Set exercise: Exactly reproduce the lines of the listing below from the one containing "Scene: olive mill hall" through the one containing "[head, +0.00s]". Skip the images.

Source records:
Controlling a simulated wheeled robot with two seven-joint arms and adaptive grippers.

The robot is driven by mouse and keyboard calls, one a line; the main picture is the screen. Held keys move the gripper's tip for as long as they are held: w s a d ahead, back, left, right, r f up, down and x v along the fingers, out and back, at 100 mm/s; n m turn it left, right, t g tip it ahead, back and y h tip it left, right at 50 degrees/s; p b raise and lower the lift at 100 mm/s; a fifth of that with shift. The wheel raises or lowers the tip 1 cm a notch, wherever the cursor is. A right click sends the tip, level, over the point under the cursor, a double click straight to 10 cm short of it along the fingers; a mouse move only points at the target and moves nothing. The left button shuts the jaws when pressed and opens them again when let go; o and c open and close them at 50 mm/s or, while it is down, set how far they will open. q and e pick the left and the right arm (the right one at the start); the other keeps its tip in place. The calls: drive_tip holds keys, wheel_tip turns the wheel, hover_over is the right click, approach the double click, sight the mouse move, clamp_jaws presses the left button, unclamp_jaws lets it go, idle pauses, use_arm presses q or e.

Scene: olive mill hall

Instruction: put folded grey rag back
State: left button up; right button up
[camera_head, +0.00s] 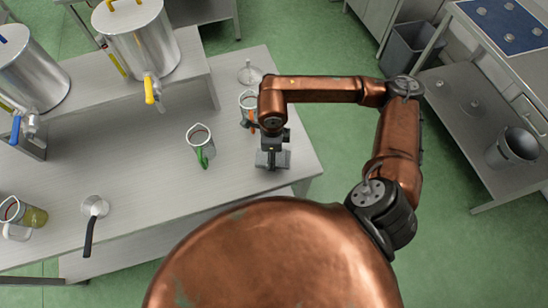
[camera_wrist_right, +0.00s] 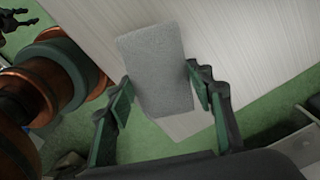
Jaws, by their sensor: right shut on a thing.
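The folded grey rag (camera_wrist_right: 152,70) is a flat, light grey rectangular block. My right gripper (camera_wrist_right: 161,95) is shut on it, with one finger on each side of its near part. In the head view my right gripper (camera_head: 271,150) points down over the right end of the pale work table (camera_head: 235,178), and the rag (camera_head: 284,159) shows as a small grey patch at its fingertips. Whether the rag touches the table top is unclear. A dark jointed shape at the top left of the wrist view (camera_wrist_right: 14,20) may be my left gripper; its jaws cannot be made out.
An orange-handled jug (camera_head: 247,100) stands right beside my right gripper. A green-handled jug (camera_head: 200,140) stands to its left. Steel tanks with taps (camera_head: 142,40) stand on a raised shelf behind. A ladle (camera_head: 94,207) and another jug (camera_head: 22,212) are at the left.

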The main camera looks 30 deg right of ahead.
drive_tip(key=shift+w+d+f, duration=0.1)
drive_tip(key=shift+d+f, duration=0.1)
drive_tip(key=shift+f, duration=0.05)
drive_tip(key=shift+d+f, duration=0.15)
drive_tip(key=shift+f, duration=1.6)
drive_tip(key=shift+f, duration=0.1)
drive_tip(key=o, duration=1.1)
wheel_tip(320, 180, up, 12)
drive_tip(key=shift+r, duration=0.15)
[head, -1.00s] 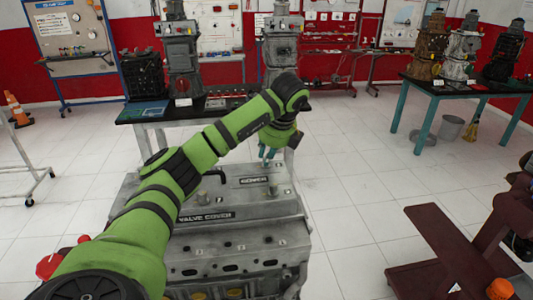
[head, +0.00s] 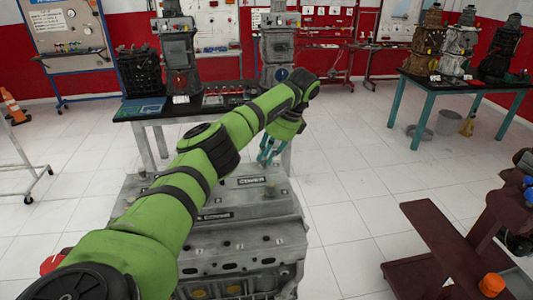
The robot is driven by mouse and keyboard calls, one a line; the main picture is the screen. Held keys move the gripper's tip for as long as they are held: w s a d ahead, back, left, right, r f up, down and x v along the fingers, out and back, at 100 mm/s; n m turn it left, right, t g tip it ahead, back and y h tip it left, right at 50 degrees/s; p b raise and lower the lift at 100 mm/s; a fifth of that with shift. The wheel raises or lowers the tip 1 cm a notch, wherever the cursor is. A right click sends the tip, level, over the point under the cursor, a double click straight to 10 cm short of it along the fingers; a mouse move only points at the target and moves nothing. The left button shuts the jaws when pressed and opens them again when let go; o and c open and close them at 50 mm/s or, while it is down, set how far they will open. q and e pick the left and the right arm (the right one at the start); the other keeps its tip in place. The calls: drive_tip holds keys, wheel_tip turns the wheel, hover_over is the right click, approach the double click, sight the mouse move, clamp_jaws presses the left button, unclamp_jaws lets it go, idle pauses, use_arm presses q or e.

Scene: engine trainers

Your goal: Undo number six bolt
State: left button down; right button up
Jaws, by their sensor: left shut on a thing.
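The engine with its grey valve cover (head: 240,207) stands in front of me, low in the middle of the head view. A raised bolt (head: 270,190) shows on its right part, beside the cover label. My left gripper (head: 267,160), with teal fingers, points down at the far right end of the cover. It is shut on what looks like a bolt, too small to make out between the fingertips. My green left arm hides the left part of the cover and any bolts there. I cannot read bolt numbers. My right gripper is out of view.
A black-topped table (head: 200,106) with engine trainers stands behind the engine. Another table (head: 460,82) with trainers is at the back right. A dark red stand (head: 445,240) with an orange cap (head: 492,285) is at the right. The floor between is clear.

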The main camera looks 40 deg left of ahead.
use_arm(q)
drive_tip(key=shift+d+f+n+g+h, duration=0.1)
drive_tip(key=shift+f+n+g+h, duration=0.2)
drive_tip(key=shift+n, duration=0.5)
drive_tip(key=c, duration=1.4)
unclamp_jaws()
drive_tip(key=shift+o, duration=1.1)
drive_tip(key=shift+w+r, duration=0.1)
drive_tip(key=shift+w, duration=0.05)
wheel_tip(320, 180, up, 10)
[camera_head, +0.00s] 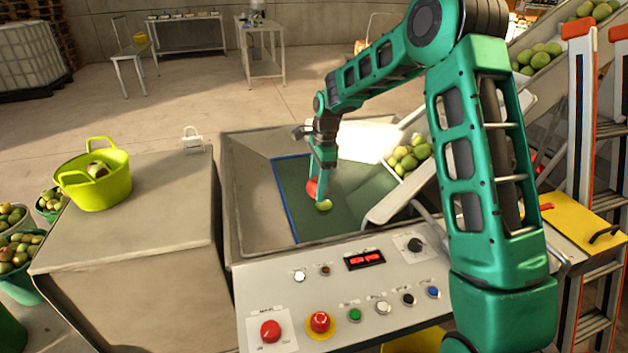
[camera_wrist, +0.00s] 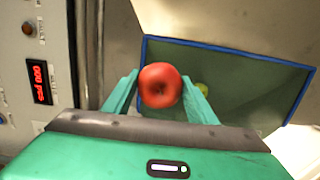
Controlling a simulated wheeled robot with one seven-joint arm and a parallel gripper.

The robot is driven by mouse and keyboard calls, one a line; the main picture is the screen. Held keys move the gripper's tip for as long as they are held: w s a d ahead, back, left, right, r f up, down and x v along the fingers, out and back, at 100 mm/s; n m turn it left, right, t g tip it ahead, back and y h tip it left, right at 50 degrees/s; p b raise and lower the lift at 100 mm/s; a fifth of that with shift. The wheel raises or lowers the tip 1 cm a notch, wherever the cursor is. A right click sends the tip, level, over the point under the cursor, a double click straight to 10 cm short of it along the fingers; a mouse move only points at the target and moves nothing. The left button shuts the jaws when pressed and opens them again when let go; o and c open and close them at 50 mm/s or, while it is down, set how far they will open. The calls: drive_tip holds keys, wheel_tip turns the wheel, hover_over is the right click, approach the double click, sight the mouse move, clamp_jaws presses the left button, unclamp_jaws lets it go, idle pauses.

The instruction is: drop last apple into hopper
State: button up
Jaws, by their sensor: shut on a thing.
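My gripper (camera_wrist: 160,92) is shut on a red apple (camera_wrist: 160,86), with one teal finger on each side of it. In the head view the apple (camera_head: 312,188) shows partly behind the fingers, over the hopper (camera_head: 247,215). The hopper has grey sloping metal walls and a dark green bottom panel (camera_head: 345,205) edged in blue. A yellow-green apple (camera_head: 324,205) lies on the green panel below the gripper; it also shows in the wrist view (camera_wrist: 202,88), partly hidden by a finger. I cannot tell the exact height of the held apple above the panel.
A control panel (camera_head: 395,270) with buttons and a red display fronts the hopper. A chute (camera_head: 385,205) with green apples enters from the right. A lime bucket (camera_head: 105,185) holding fruit stands on the left counter (camera_head: 150,215). A ladder (camera_head: 580,130) stands at the right.

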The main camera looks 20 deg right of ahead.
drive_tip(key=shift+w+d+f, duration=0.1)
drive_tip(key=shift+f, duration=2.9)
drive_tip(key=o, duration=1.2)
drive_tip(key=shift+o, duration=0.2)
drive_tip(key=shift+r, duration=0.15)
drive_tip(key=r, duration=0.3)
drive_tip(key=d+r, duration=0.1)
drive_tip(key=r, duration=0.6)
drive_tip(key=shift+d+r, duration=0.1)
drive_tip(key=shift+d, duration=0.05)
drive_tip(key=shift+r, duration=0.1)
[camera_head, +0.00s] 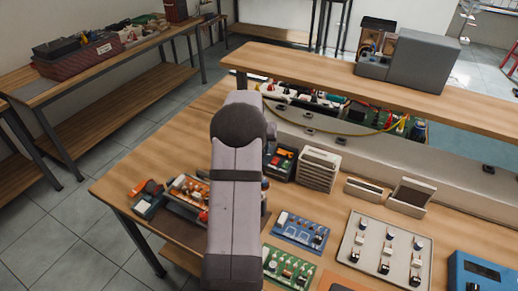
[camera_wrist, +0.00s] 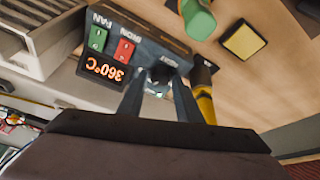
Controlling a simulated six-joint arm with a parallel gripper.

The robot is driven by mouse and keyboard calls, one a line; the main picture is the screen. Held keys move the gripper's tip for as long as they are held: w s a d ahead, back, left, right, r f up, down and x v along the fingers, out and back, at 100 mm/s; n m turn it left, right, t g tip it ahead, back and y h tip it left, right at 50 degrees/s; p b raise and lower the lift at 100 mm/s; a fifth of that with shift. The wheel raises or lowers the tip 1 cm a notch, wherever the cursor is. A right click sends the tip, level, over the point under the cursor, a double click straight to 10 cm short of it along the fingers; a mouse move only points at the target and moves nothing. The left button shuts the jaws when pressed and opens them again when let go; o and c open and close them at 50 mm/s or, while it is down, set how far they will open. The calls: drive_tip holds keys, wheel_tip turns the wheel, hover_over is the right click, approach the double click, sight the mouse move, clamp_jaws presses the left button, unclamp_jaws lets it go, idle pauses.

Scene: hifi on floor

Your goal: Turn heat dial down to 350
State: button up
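The dark heat station (camera_wrist: 150,35) shows upside down in the wrist view, with an orange display (camera_wrist: 104,68) that seems to read 360°C. A dark round dial (camera_wrist: 162,73) is on its front. My gripper (camera_wrist: 160,83) is at the dial, with one finger on either side of it. Whether the fingers press on the dial I cannot tell. In the head view the station (camera_head: 279,162) shows partly behind my arm, and my gripper is hidden there.
A yellow-black handle (camera_wrist: 204,92) is close beside my fingers. A yellow sponge-like block (camera_wrist: 243,40) and a green object (camera_wrist: 197,18) are nearby. A slatted grey box (camera_head: 318,169) stands right of the station. Circuit boards (camera_head: 300,231) lie in front on the bench.

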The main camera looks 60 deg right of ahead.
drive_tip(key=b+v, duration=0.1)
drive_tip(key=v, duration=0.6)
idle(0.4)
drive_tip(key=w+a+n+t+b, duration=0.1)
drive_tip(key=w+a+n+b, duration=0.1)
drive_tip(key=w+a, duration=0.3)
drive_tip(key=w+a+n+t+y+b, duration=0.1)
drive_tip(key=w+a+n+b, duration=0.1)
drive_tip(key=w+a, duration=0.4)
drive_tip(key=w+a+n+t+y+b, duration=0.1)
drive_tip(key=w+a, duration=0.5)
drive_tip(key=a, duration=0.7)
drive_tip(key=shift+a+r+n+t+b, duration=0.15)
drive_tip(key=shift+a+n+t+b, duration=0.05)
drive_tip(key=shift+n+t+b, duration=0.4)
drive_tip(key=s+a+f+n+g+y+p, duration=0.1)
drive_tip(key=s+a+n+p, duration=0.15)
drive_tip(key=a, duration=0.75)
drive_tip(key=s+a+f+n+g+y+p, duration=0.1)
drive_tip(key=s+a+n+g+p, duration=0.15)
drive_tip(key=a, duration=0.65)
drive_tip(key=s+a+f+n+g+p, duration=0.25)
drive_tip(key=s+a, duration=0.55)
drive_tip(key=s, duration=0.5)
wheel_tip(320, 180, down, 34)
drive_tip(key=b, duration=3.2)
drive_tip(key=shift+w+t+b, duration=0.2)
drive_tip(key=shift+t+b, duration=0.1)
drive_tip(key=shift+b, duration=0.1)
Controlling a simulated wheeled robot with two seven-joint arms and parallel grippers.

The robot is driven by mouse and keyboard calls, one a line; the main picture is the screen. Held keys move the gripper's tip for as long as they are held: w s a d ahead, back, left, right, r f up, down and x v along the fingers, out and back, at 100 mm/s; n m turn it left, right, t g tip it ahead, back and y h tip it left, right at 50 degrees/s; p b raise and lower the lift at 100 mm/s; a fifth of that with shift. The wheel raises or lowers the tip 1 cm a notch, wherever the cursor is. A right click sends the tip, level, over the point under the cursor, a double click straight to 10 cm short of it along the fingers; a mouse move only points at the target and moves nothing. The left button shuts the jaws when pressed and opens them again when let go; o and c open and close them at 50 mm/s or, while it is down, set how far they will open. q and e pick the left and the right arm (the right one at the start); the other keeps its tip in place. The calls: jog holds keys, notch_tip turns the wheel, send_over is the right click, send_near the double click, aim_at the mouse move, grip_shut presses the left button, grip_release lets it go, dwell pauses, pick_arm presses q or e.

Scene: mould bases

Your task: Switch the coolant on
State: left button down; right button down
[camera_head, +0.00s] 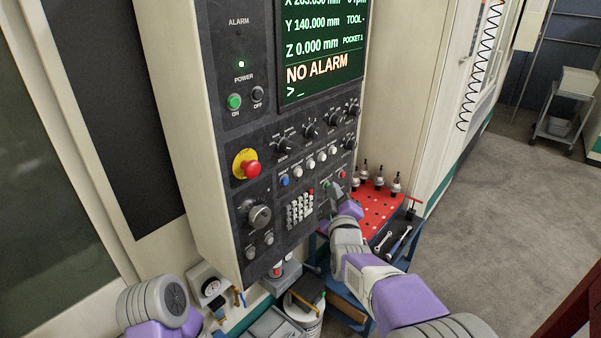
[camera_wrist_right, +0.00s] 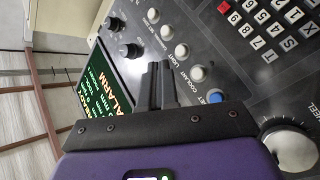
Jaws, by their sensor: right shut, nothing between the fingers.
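The control panel (camera_head: 235,160) of the machine fills the middle of the head view. It has a row of pale round buttons with a blue one at the left end. The coolant button (camera_head: 297,172) is the pale one beside the blue button; it also shows in the right wrist view (camera_wrist_right: 198,73), unlit as far as I can tell. My right gripper (camera_head: 336,194) is shut and empty, in front of the panel's lower right part. In the right wrist view its dark fingers (camera_wrist_right: 158,72) appear beside the coolant button; contact is not visible. My left gripper is out of view.
A red emergency stop (camera_head: 251,168) and a handwheel (camera_head: 259,215) sit left of the buttons. The screen (camera_head: 318,50) reads NO ALARM. A red tray (camera_head: 369,212) with several tool holders stands right of the panel. Open floor lies to the right.

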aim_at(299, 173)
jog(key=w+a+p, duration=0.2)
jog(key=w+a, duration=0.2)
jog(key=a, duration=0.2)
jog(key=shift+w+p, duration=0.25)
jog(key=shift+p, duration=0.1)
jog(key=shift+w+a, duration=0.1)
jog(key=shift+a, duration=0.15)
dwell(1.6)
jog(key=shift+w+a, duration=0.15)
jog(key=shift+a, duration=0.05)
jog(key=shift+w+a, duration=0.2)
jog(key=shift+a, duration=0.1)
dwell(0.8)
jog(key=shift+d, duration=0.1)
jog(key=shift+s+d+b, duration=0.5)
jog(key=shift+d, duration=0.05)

Result of the exercise:
Scene: olive mill hall

Instruction: put folded grey rag back
State: left button up; right button up
[camera_head, +0.00s] 
[camera_wrist_right, +0.00s] 
Jaws, by their sensor: right shut on a thing.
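The folded grey rag (camera_wrist_right: 152,70) is a flat, light grey rectangular block. My right gripper (camera_wrist_right: 161,95) is shut on it, with one finger on each side of its near part. In the head view my right gripper (camera_head: 271,150) points down over the right end of the pale work table (camera_head: 235,178), and the rag (camera_head: 284,159) shows as a small grey patch at its fingertips. Whether the rag touches the table top is unclear. A dark jointed shape at the top left of the wrist view (camera_wrist_right: 14,20) may be my left gripper; its jaws cannot be made out.
An orange-handled jug (camera_head: 247,100) stands right beside my right gripper. A green-handled jug (camera_head: 200,140) stands to its left. Steel tanks with taps (camera_head: 142,40) stand on a raised shelf behind. A ladle (camera_head: 94,207) and another jug (camera_head: 22,212) are at the left.

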The main camera looks 30 deg right of ahead.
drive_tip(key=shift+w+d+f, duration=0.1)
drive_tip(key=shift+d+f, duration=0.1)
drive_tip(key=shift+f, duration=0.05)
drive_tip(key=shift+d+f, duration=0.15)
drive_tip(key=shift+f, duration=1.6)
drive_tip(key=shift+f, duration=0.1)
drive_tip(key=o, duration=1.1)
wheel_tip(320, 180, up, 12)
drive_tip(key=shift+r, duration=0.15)
[head, -1.00s] 
[head, +0.00s] 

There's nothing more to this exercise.